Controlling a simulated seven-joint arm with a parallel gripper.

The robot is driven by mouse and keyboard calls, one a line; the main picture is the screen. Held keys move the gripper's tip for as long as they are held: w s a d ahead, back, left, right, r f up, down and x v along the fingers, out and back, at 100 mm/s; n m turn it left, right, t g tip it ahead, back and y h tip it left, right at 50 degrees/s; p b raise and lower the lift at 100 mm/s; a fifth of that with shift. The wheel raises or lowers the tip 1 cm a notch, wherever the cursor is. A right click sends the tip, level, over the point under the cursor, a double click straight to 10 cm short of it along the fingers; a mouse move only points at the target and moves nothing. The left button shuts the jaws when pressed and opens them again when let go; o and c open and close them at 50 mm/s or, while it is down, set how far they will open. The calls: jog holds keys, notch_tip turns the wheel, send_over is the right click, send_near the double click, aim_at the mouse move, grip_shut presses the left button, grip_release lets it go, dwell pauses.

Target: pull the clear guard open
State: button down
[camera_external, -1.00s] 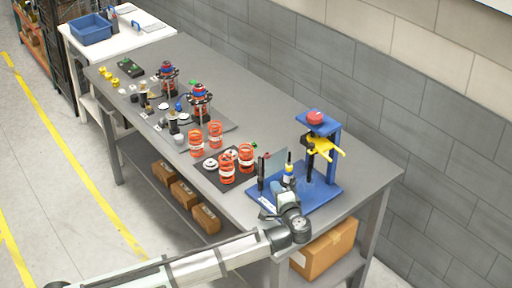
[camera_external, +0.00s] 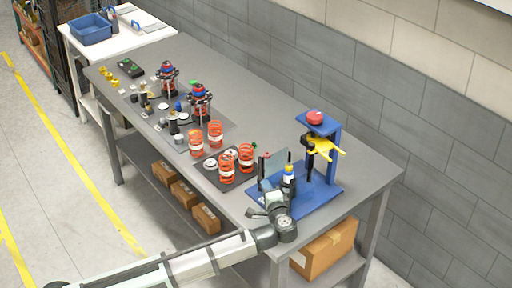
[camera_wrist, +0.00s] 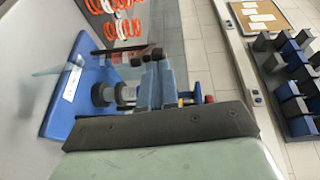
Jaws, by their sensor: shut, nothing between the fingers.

__GIVEN EXERCISE__.
All of the material above is to be copied exactly, except for its images.

__WRITTEN REPLY__.
Controlling a simulated seven-joint arm with a parallel gripper.

The robot is driven by mouse and keyboard calls, one a line; the main picture is the screen. Held keys move the gripper's tip for as long as they are held: w s a d ahead, back, left, right, r f up, down and x v along the fingers, out and back, at 100 mm/s; n m turn it left, right, t g tip it ahead, back and y h tip it left, right at 50 degrees/s; p b raise and lower the lift at 100 mm/s; a fifth of that with shift. The wheel raises or lowers the tip 1 cm a notch, wherever the cursor is. A right click sends the tip, level, over the point under the cursor, a double click straight to 10 cm short of it along the fingers; a mouse move only points at the target and moves nothing. The left button shuts the jaws when pressed and opens them again when let go; o and c open and close them at 50 mm/s or, while it is down, set how far they will open. The calls: jog holds keys, notch_tip turns the wheel, send_over is the right click, send_near the double click, aim_at the mouse move, grip_shut presses the left button, grip_release lets it go, dwell pauses.

Target: pull the clear guard open
State: button down
[camera_external, -1.00s] 
[camera_external, +0.00s] 
[camera_wrist, +0.00s] 
Jaws, by their sensor: shut, nothing between the fingers.

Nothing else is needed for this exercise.